• **Work instructions**
Any picture among the records should be left out, please; retype the rest exactly.

start

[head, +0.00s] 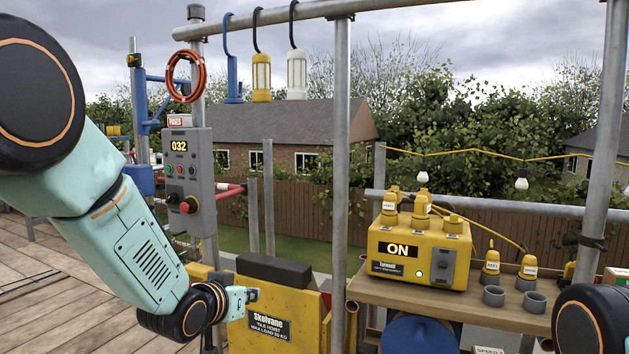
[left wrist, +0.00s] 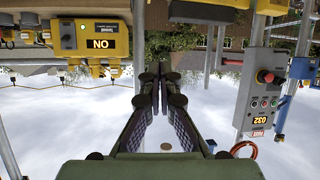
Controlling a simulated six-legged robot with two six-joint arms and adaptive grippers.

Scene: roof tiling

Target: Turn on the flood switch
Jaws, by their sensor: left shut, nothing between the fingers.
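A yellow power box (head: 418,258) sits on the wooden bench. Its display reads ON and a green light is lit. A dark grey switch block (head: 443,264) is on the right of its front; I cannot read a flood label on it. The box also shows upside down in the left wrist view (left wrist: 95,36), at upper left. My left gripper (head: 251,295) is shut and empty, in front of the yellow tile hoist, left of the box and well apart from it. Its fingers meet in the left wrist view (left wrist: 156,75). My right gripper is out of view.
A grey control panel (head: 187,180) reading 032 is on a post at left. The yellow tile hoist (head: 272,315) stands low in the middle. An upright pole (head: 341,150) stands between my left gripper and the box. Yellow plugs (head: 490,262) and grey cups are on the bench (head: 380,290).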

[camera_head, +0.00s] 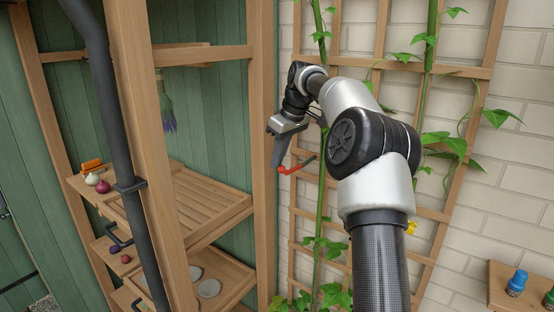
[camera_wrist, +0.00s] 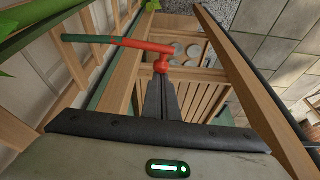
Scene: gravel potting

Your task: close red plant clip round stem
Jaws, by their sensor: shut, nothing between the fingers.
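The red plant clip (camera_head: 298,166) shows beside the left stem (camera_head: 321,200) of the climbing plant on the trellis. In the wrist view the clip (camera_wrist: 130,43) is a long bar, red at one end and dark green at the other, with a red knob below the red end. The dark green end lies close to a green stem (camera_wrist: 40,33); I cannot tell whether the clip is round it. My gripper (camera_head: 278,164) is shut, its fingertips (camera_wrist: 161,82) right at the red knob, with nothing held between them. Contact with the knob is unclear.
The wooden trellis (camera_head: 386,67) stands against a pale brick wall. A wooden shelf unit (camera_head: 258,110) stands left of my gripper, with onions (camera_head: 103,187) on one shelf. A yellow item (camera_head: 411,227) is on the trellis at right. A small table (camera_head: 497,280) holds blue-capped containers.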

end

• **Solution for this problem**
[head, +0.00s] 
[left wrist, +0.00s] 
Controlling a simulated six-legged robot with two six-joint arms and adaptive grippers.

Scene: roof tiling

Target: Turn on the flood switch
Jaws, by their sensor: left shut, nothing between the fingers.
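A yellow power box (head: 418,258) sits on the wooden bench. Its display reads ON and a green light is lit. A dark grey switch block (head: 443,264) is on the right of its front; I cannot read a flood label on it. The box also shows upside down in the left wrist view (left wrist: 95,36), at upper left. My left gripper (head: 251,295) is shut and empty, in front of the yellow tile hoist, left of the box and well apart from it. Its fingers meet in the left wrist view (left wrist: 156,75). My right gripper is out of view.
A grey control panel (head: 187,180) reading 032 is on a post at left. The yellow tile hoist (head: 272,315) stands low in the middle. An upright pole (head: 341,150) stands between my left gripper and the box. Yellow plugs (head: 490,262) and grey cups are on the bench (head: 380,290).

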[camera_head, +0.00s] 
[camera_wrist, +0.00s] 
Scene: gravel potting

Your task: close red plant clip round stem
Jaws, by their sensor: shut, nothing between the fingers.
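The red plant clip (camera_head: 298,166) shows beside the left stem (camera_head: 321,200) of the climbing plant on the trellis. In the wrist view the clip (camera_wrist: 130,43) is a long bar, red at one end and dark green at the other, with a red knob below the red end. The dark green end lies close to a green stem (camera_wrist: 40,33); I cannot tell whether the clip is round it. My gripper (camera_head: 278,164) is shut, its fingertips (camera_wrist: 161,82) right at the red knob, with nothing held between them. Contact with the knob is unclear.
The wooden trellis (camera_head: 386,67) stands against a pale brick wall. A wooden shelf unit (camera_head: 258,110) stands left of my gripper, with onions (camera_head: 103,187) on one shelf. A yellow item (camera_head: 411,227) is on the trellis at right. A small table (camera_head: 497,280) holds blue-capped containers.

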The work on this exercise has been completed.